• [GIVEN DATA]

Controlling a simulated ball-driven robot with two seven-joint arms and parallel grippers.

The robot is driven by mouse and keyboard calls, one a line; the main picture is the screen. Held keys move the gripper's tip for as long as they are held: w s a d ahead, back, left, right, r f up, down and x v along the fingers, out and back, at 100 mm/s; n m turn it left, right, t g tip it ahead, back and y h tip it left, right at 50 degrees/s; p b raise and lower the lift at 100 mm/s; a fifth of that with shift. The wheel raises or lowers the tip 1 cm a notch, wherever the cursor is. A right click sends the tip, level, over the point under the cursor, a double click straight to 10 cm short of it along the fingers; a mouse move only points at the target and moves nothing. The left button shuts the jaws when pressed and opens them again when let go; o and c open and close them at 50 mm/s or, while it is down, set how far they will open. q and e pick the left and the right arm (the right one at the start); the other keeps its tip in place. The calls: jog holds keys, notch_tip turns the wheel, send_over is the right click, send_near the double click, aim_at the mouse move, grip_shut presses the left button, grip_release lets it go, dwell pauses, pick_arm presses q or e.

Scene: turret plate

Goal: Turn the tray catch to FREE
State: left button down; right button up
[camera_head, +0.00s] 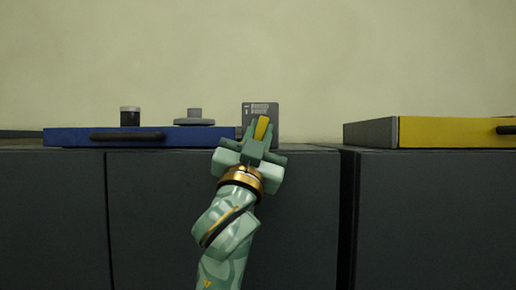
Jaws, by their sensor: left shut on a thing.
* * *
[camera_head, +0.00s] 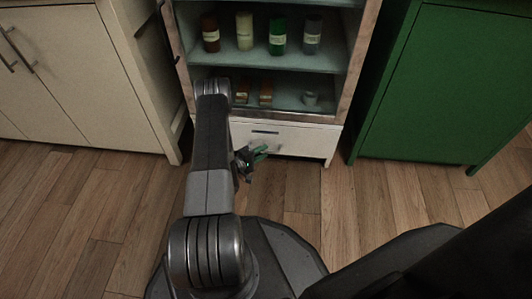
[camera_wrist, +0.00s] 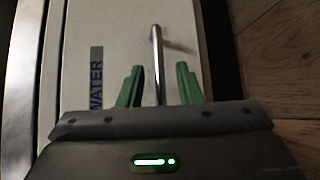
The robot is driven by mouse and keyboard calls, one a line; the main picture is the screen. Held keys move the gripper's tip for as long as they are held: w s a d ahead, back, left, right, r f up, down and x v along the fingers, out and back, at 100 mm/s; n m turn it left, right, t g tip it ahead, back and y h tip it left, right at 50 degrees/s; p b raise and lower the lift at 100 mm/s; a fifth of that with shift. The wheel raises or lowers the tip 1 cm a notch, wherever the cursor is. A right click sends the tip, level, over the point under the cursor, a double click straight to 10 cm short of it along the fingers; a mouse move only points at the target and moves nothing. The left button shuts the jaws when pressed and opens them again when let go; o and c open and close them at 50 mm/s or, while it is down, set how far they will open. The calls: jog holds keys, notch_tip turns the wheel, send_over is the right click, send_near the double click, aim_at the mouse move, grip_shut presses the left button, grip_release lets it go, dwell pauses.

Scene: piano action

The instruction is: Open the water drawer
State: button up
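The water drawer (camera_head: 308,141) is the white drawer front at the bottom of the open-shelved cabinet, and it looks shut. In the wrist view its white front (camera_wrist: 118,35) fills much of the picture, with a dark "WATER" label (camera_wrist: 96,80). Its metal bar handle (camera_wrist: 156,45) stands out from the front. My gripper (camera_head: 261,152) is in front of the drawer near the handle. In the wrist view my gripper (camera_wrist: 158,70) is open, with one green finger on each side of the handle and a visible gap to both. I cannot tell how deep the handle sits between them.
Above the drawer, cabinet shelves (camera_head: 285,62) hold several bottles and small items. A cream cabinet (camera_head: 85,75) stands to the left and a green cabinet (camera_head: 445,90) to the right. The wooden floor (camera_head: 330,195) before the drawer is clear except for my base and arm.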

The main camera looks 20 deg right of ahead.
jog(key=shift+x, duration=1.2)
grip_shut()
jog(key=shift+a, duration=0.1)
--
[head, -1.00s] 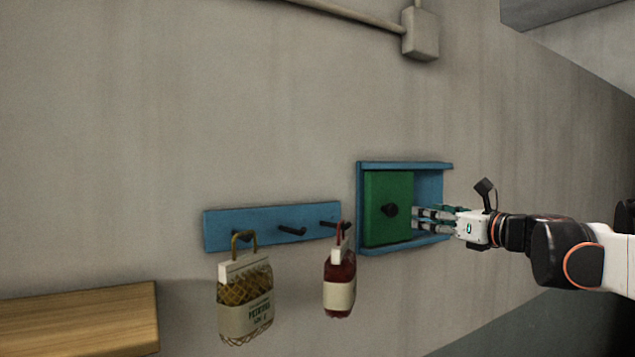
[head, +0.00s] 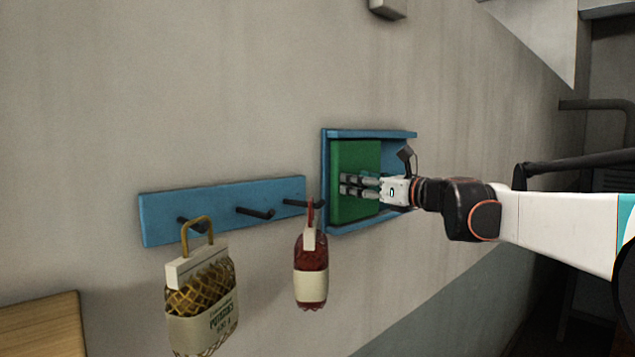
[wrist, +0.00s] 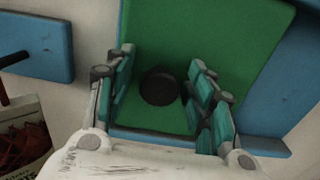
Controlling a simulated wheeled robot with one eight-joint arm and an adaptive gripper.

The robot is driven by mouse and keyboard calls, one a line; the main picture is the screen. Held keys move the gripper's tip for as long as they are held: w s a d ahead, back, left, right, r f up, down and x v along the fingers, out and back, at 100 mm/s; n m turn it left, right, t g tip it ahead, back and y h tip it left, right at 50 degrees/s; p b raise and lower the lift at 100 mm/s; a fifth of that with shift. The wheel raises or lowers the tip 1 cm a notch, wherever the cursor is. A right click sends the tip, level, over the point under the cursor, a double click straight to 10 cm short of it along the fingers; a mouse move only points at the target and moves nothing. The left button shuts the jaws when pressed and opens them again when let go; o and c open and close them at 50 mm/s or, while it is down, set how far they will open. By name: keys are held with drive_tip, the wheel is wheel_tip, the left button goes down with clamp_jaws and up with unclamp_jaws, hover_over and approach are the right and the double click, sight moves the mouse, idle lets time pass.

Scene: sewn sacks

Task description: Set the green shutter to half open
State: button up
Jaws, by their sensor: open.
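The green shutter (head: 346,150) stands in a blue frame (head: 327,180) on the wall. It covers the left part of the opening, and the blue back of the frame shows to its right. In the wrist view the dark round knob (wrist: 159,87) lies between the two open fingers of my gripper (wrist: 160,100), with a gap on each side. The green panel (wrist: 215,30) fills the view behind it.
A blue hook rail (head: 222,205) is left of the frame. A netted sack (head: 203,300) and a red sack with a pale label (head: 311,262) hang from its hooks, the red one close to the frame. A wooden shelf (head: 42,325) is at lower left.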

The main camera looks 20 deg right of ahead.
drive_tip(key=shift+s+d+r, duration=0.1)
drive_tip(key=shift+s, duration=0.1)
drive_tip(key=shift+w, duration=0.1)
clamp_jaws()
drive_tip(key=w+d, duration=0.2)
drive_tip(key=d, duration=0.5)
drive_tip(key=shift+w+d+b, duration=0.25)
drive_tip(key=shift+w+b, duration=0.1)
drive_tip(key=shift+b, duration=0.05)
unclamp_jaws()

• [TASK OBJECTIVE] Only a number is wanted: how many lines contain the word "Scene"?

• [WRITTEN REPLY] 3